SMART goal setting particularly inhibits autonomy because it introduces an external measure of success and failure and, when used in organisations, comes with an implied or explicit reward/punishment outcome.  This then becomes the external motivation for our actions; but only if the consequences, negative or positive, are significant enough to drive our behaviour.

Don’t get me wrong, it works and goals are important – they provide direction to your actions.  But the externalisation means that you now feel that you have to work on the goal, rather than that you want to.

This isn’t autonomy.  It’s how you treat children before they have sufficient emotional regulation, self-awareness and self-control to manage their own behaviour and internalise their motivation to behave as functional members of your family and society.

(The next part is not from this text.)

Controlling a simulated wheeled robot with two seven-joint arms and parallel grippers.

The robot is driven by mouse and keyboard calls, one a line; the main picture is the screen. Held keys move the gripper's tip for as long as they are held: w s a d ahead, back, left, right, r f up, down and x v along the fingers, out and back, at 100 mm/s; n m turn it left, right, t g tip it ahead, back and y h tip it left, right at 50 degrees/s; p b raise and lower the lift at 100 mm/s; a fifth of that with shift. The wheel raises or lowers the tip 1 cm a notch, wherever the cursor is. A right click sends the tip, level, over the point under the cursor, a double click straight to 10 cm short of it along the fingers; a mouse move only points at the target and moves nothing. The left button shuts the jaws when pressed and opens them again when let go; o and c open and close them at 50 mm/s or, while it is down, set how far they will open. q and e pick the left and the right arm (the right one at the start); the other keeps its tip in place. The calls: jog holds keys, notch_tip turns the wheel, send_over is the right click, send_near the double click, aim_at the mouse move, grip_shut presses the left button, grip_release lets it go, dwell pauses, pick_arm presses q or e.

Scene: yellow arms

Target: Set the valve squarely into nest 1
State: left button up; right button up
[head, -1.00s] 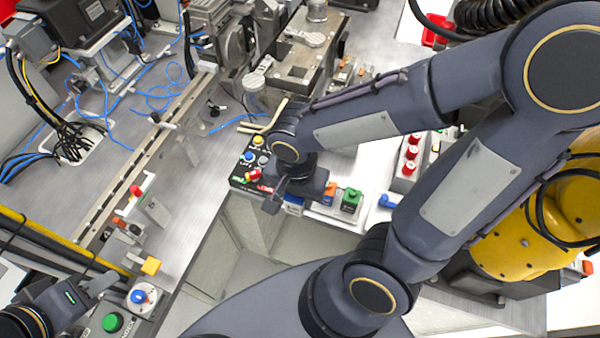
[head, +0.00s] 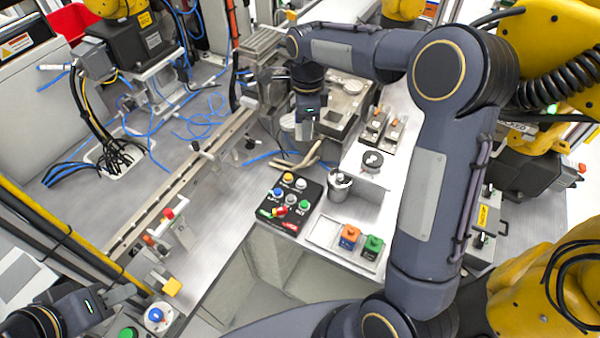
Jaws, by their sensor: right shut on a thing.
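My right gripper (head: 306,128) hangs below its dark wrist, over the machine bench at upper centre. It is shut on something, but the held thing is mostly hidden by the gripper and cannot be made out. I cannot confirm that it is the valve. An orange block (head: 349,236) and a green block (head: 373,246) stand in a pale tray (head: 322,233), whose left part is bare. No nest label can be read, so I cannot tell which place is nest 1. My left gripper (head: 97,292) is at the lower left edge, its jaws unclear.
A black button box (head: 289,204) stands left of the tray. A metal cylinder (head: 340,187) and two small fixtures (head: 384,130) stand on the bench to the right. A long rail (head: 185,180) and blue cables (head: 200,125) lie left. An open gap lies below the bench's front edge.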

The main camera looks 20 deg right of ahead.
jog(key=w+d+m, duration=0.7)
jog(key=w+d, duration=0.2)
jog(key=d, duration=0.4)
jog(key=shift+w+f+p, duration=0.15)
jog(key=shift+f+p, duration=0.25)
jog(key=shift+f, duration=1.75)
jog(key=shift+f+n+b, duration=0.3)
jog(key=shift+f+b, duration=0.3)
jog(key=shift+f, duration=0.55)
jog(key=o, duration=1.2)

As a leader, you should be particularly concerned about this, because the system of SMART goals, annual appraisals, performance related pay, bonuses and performance improvement measures are imposed on employees and crowd out intrinsic motivational drivers in favour of compliance and transactional ‘sticks and carrots’.

In fact, you are treating your colleagues as children, driving and controlling their behaviour through a system of rewards and ‘punishment’.

You say you want employees that are ‘engaged’.  Engagement for most companies means creative, enthusiastic colleagues that use their initiative, are self-motivated to do an excellent job, preferably with a large dollop of discretionary effort.

These behaviours in the workplace come from adults being treated as adults and that means changing the way you set goals and manage performance so that individuals are empowered and able to exercise choice about how they work.

Returning to autonomy and internal drivers

Unlike my article writing dilemma, what I’ve just described are a series of systemic issues that won’t be solved by you reading this.  Although I hope it may get you thinking, I know this level of change is complex and challenging.  But there are things that you can do within the system to reduce the impact and increase your colleagues’ autonomy.

Make goals meaningful

Although Ali and I don’t use SMART goal setting, and you may not either.  It’s still easy for tasks and their related goals to become transactional.  This is definitely the case with writing the weekly articles, which I hadn’t even thought of as a goal.  If I had I would have approached it very differently.

At the heart of the way that Ali and I set goals is understanding why the goal is important and meaningful to us individually and how it connects to our personal values.

It’s easy to see how that might apply to our overall goal of growing our business, but less easy when it comes to individual tasks, like writing a weekly article.

This will be true for many, if not all, your colleagues.  The goals that are set with them don’t necessarily have an obvious personal element that gives them meaning.

It’s worth exploring this with team members when goal setting to support them finding and internalising ways that the goal can be meaningful to them.

This then enables them to focus on their intrinsic motivation for the goal and diminishes the effective of the external reward (or negative consequences).

This was the key to me discovering a newfound motivation for writing last week’s article.  For a whole host of reasons, I had lost track of the meaning behind the task and how it enabled me to live out of my values.  When I reconnected to that, I was freer to engage with the writing.

Empower the how

Wherever possible foster an environment of autonomy where you create criteria for success with individuals and then empower them to decide how they will achieve those success criteria.

When the how must be specific and can’t be in the individual’s control, discuss it and explain why.  Provide an opportunity for them to share thoughts about ways to improve your version or ways that they can make it their own.

Celebrate initiative, even when outcomes aren’t perfect

As leaders, we’ve all been there.  An employee comes us with an idea or takes the initiative and it’s less than brilliant or the outcome is a total failure.

It’s essential to celebrate initiative and explore the outcome in an ‘us against the problem’ way, not a, ‘what you need to learn from this’ way.

Try to use impersonal language, ‘what happened here?’, ‘what was the main issue?’, ‘what could be done differently next time?’ before moving to personal learning.

Support individuals to value their personal strengths and contributions

Finally, in discussions about goals, tasks and organisational activities, ask individuals to identify the personal strengths they think they will be using and the contribution they will be making.

Encourage them to be bold in their assertions about what skills and strengths they have and discourage language that negates their abilities.  This is very difficult for people to do, especially in the UK where we find it incredibly hard to own our excellence.  Remind someone who is struggling that saying that something is a strength of theirs isn’t the same as them saying they think they are the best at it, or that they don’t need to improve.  It’s ok to own it.

Of course, what I really want to do is challenge you to let go of traditional ways of leading and managing and start to develop a coaching culture within your organisation. You will never see the full, incredible and glorious manifestation of human beings working at their most brilliant without relinquishing control and changing the way you provide direction, set goals and foster high performance.